By Alison DeLoach
Farmers and ranchers in Northwest Florida are looking to make a comeback after Hurricane Michael wreaked havoc on their crops. Glen Aiken, director of the University of Florida Institute of Food and Agricultural Sciences (UF/IFAS) North Florida Research and Education Center (NFREC), is working to help growers affected by the hurricane.
According to Aiken, the affected areas included Leon, Calhoun and Holmes counties. In total, there were approximately 11 counties west of the Big Bend that the hurricane damaged. The total estimated damage to the agriculture industry was about $3 billion.

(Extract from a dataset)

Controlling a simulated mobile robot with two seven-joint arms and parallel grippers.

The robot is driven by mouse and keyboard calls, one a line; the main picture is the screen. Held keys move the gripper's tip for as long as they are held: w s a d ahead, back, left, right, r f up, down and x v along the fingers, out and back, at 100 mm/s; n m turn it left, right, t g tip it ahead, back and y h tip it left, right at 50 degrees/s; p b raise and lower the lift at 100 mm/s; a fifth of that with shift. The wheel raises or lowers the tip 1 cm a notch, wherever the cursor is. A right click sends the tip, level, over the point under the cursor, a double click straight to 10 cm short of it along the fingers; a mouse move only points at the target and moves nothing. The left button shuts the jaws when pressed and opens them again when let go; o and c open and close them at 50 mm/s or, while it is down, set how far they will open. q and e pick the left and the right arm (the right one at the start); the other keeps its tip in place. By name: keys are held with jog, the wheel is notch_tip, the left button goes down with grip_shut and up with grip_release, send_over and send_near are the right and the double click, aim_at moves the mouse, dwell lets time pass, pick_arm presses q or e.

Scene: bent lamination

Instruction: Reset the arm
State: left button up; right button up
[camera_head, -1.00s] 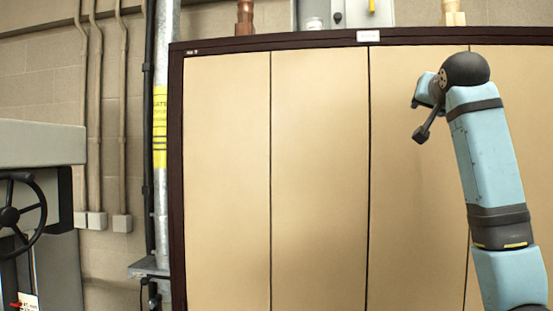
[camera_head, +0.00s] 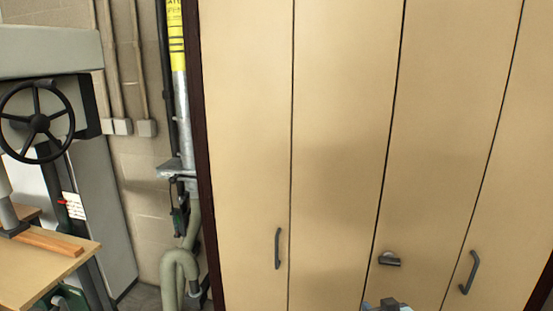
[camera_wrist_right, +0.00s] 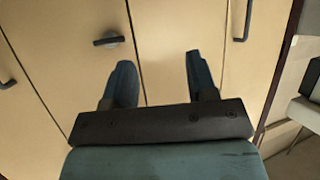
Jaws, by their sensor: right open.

Th NFREC is facing challenges after Michael. Between the Marianna and Quincy campuses, the estimated cost of damage totals about $1.5 million. Older greenhouses at the Quincy campus were lost but are in the process of being replaced. Marianna took a direct hit from the eye of the hurricane, with 150-mile-per-hour winds causing severe damage. In Marianna, many of the buildings were damaged; a few metal buildings were destroyed. Out of the nine center irrigation pivots, six were destroyed or severely damaged and four need replacement. One greenhouse was lost, and another was damaged. Most of the perimeter fence was taken down due to fallen tree debris. Aiken says workers are in the process of removing the debris and replacing the fence.
In the wake of Hurricane Michael’s damage, there are many different alternative crops that Aiken says growers are considering. One that is currently on the forefront is hemp. UF/IFAS initiated an industrial hemp program, and the Florida Department of Agriculture and Consumer Services is now involved in the project. According to Aiken, this crop shows a lot of potential. The focus is currently on cannabis oil as a high-value cash crop, which is the chemical extracted from the floral parts of the hemp plant. Hemp can also be used for rope, and the grain has potential to be used as a food and as a feed for animals.
As the craft brewery market increases, hop production is another alternative crop. The UF/IFAS Gulf Coast Research and Education Center in Wimauma is currently investigating hops to figure out how best to grow the crop in Florida.
Tung oil extracted from tung trees has multiple purposes, and new products are being developed from this oil. Therefore, tung trees are being looked at as an additional alternative crop.
Aiken also noted carinata, a brassica from the mustard family, produces an oil seed. The extracted oil can be converted to aviation fuel, which makes this crop one of interest to the Department of Energy and the Department of Defense. The carinata project is ongoing at Quincy and the drop is also being researched in Georgia, Mississippi and possibly Alabama. Carinata is a cool-season crop that could fit in well with the rotation of warm-season crops.